■ **What the task requires**
Everything from the first line down to the line containing "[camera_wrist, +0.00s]" is to be retyped exactly, both ends included, with pictures left out.

[Start Available data]

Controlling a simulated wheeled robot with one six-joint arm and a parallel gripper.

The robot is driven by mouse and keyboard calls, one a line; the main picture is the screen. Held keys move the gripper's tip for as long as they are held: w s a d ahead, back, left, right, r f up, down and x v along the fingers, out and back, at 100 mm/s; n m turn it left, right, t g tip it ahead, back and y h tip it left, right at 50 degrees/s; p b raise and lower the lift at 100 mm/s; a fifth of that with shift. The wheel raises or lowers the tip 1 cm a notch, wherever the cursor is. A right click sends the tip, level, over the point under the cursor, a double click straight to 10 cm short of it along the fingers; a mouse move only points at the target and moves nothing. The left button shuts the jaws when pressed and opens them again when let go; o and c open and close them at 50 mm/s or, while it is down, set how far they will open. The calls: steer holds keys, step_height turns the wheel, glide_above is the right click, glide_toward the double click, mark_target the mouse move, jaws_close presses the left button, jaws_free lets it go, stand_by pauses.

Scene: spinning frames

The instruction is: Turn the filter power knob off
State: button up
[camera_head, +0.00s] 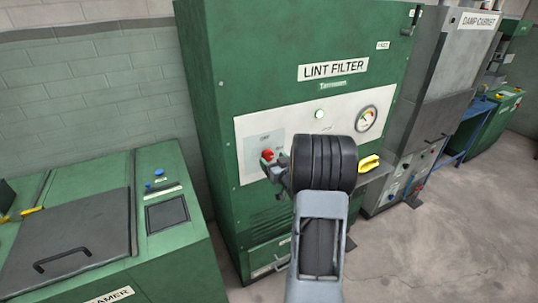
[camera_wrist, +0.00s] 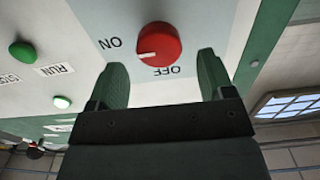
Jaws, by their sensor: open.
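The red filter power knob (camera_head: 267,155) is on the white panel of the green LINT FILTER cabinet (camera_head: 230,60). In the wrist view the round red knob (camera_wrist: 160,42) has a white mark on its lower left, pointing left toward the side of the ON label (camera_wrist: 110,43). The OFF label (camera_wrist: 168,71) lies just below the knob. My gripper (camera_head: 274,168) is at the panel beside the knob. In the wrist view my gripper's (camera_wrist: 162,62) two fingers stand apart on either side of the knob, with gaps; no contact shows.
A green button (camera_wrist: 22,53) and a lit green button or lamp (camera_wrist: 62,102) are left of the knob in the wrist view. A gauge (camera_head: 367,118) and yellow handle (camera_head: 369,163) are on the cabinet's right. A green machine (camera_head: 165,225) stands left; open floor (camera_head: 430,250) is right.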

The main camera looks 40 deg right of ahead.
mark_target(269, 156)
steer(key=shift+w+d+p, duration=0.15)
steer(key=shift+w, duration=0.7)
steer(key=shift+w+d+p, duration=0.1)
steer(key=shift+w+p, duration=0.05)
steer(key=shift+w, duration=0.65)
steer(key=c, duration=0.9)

[End Available data]

■ **Response for this exercise**
Controlling a simulated wheeled robot with one six-joint arm and a parallel gripper.

The robot is driven by mouse and keyboard calls, one a line; the main picture is the screen. Held keys move the gripper's tip for as long as they are held: w s a d ahead, back, left, right, r f up, down and x v along the fingers, out and back, at 100 mm/s; n m turn it left, right, t g tip it ahead, back and y h tip it left, right at 50 degrees/s; p b raise and lower the lift at 100 mm/s; a fifth of that with shift. The wheel raises or lowers the tip 1 cm a notch, wherever the cursor is. A right click sends the tip, level, over the point under the cursor, a double click straight to 10 cm short of it along the fingers; a mouse move only points at the target and moves nothing. The left button shuts the jaws when pressed and opens them again when let go; o and c open and close them at 50 mm/s or, while it is down, set how far they will open. The calls: steer holds keys, step_height turns the wheel, glide_above is the right click, glide_toward the double click, mark_target the mouse move, jaws_close presses the left button, jaws_free lets it go, stand_by pauses.

Scene: spinning frames

The instruction is: Turn the filter power knob off
State: button up
[camera_head, +0.00s] 
[camera_wrist, +0.00s] 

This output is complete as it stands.